EXERCISE BRIEF:
Your task is to repeat only the lines from the one with "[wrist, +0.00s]" through the one with "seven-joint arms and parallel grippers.", exactly as they stand, both ends included.

Robot state and action records:
•••••

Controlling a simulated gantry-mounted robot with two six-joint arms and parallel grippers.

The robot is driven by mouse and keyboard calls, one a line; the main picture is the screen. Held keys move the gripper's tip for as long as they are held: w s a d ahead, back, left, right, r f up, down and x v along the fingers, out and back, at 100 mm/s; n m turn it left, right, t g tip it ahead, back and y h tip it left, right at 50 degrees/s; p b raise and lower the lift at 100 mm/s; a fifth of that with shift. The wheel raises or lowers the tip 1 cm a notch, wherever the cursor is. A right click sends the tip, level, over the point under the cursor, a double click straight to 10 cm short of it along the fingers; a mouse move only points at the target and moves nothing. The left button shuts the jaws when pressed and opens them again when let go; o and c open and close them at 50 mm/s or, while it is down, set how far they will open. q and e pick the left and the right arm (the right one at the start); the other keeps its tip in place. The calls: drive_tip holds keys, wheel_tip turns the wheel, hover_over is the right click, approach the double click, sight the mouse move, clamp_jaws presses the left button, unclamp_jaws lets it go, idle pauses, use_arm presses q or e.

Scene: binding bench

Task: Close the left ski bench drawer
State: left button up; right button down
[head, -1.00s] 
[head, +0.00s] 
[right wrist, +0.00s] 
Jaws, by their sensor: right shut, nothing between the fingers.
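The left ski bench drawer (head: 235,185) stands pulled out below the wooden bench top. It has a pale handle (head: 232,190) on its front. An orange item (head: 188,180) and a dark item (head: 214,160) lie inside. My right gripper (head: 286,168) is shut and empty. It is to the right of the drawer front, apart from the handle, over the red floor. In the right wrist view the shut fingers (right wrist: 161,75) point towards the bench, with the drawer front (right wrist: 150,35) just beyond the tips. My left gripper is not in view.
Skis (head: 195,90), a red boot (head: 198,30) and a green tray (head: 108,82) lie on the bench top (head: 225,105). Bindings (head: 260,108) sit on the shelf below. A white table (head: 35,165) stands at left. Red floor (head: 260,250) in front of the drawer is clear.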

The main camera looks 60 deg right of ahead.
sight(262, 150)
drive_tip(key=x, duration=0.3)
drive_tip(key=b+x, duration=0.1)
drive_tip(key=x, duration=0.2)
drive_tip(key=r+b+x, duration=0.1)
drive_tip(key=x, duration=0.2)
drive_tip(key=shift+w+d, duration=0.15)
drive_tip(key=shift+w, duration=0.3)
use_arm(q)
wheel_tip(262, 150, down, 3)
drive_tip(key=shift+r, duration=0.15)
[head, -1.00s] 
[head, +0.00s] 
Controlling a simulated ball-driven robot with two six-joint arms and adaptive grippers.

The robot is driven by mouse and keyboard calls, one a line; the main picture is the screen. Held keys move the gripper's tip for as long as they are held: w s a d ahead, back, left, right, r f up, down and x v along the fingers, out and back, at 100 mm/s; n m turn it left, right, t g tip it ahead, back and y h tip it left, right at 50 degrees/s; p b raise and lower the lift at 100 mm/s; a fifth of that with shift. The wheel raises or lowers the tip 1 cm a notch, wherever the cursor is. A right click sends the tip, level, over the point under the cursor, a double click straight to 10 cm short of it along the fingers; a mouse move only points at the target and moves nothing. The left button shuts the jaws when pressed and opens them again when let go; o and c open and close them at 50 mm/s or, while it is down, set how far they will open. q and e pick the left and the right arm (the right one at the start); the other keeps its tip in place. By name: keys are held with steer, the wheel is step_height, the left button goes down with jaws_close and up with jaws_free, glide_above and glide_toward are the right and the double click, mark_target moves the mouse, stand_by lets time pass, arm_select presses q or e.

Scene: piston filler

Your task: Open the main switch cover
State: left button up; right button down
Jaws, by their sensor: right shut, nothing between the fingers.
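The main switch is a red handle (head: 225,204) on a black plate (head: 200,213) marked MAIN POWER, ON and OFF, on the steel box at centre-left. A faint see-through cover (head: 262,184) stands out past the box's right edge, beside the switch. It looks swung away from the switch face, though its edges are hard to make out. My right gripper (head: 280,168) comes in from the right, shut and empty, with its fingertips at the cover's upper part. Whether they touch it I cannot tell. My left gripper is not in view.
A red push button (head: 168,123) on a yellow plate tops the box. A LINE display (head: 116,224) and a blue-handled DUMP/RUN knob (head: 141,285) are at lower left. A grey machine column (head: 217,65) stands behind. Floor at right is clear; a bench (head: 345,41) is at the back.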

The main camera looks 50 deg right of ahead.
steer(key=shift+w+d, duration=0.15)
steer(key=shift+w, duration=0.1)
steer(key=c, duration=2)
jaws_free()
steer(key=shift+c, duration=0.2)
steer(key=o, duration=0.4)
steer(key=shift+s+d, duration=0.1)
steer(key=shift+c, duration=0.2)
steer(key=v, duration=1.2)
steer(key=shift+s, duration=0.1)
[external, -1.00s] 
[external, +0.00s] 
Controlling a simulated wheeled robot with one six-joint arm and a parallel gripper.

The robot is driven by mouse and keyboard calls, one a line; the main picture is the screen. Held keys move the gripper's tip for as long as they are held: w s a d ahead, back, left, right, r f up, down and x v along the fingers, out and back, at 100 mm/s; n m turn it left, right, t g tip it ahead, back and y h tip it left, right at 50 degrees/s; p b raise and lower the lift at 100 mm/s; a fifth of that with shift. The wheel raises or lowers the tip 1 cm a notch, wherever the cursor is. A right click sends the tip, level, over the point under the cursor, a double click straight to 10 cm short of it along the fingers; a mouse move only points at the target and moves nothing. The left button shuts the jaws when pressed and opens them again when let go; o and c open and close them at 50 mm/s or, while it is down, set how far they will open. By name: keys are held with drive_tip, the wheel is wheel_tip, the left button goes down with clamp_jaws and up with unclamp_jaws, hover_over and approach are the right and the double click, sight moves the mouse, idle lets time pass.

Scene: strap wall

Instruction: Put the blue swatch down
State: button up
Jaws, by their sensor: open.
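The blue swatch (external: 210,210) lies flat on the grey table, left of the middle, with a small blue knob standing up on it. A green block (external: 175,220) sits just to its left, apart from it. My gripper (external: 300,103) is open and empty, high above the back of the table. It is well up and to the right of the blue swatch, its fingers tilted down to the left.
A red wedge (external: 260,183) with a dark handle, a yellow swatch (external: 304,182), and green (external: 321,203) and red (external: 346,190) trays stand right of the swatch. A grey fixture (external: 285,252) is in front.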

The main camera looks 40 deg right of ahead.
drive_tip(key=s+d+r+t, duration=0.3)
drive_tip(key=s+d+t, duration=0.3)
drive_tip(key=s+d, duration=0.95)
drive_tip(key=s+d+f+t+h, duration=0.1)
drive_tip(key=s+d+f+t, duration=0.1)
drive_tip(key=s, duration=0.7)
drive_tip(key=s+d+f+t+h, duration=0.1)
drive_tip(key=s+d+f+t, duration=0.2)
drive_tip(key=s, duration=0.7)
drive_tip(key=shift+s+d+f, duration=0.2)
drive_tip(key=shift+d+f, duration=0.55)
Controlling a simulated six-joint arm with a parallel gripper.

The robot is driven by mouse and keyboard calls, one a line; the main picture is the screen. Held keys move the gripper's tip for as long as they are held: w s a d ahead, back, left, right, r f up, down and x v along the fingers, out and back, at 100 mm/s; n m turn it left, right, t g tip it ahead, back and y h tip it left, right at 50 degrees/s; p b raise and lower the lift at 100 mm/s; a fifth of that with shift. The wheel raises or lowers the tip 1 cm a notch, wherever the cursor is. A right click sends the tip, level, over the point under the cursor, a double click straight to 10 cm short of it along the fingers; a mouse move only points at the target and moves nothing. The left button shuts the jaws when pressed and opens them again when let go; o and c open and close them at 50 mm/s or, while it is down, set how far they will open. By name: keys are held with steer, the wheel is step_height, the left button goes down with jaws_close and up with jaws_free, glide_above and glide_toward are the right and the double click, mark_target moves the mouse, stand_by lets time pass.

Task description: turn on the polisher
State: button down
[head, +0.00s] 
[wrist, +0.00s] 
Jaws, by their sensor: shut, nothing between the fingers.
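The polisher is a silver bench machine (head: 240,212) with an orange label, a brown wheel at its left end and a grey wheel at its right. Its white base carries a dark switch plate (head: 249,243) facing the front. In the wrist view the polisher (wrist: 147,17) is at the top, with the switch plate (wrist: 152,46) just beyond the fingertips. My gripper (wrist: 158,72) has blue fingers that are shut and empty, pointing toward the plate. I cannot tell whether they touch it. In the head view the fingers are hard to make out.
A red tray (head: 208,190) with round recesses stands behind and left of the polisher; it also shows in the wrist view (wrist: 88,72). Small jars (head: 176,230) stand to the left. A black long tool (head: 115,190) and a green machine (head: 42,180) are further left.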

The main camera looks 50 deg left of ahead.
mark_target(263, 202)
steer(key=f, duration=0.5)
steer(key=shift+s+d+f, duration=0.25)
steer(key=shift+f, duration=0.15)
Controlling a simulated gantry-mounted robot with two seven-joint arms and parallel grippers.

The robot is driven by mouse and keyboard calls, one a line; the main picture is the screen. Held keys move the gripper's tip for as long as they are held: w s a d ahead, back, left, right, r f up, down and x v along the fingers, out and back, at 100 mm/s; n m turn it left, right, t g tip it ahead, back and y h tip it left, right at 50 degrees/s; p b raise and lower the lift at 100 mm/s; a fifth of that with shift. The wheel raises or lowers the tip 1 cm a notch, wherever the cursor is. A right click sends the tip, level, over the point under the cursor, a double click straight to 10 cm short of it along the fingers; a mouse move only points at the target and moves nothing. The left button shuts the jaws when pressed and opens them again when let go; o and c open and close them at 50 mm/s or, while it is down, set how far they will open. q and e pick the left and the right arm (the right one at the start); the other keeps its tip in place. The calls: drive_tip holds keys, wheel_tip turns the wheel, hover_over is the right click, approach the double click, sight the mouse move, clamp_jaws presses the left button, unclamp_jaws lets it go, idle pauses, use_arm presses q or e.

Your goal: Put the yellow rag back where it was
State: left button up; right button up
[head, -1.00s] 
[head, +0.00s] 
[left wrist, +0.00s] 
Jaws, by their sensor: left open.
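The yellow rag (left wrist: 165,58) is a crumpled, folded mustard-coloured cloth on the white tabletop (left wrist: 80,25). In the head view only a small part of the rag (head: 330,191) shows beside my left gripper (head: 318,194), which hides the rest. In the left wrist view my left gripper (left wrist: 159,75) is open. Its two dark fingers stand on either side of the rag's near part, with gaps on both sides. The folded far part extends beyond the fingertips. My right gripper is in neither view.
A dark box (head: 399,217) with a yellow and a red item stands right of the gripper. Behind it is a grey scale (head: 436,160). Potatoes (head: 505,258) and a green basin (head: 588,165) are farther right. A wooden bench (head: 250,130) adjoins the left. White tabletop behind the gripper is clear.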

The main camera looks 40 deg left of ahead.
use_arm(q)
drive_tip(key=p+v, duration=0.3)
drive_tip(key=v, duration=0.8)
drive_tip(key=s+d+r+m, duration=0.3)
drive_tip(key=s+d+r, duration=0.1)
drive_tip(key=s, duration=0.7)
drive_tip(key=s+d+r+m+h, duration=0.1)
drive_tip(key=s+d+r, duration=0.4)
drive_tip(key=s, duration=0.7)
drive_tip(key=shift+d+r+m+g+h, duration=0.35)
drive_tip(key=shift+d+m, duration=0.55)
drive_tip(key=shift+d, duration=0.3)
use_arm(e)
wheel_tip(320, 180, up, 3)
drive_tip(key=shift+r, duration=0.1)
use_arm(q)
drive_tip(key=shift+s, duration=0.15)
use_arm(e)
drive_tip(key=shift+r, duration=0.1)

•••••

RESPONSE TO THE EXERCISE:
[wrist, +0.00s] 
Jaws, by their sensor: shut, nothing between the fingers.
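The polisher is a silver bench machine (head: 240,212) with an orange label, a brown wheel at its left end and a grey wheel at its right. Its white base carries a dark switch plate (head: 249,243) facing the front. In the wrist view the polisher (wrist: 147,17) is at the top, with the switch plate (wrist: 152,46) just beyond the fingertips. My gripper (wrist: 158,72) has blue fingers that are shut and empty, pointing toward the plate. I cannot tell whether they touch it. In the head view the fingers are hard to make out.
A red tray (head: 208,190) with round recesses stands behind and left of the polisher; it also shows in the wrist view (wrist: 88,72). Small jars (head: 176,230) stand to the left. A black long tool (head: 115,190) and a green machine (head: 42,180) are further left.

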The main camera looks 50 deg left of ahead.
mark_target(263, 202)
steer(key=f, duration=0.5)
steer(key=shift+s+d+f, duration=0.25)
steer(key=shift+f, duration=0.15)
Controlling a simulated gantry-mounted robot with two seven-joint arms and parallel grippers.

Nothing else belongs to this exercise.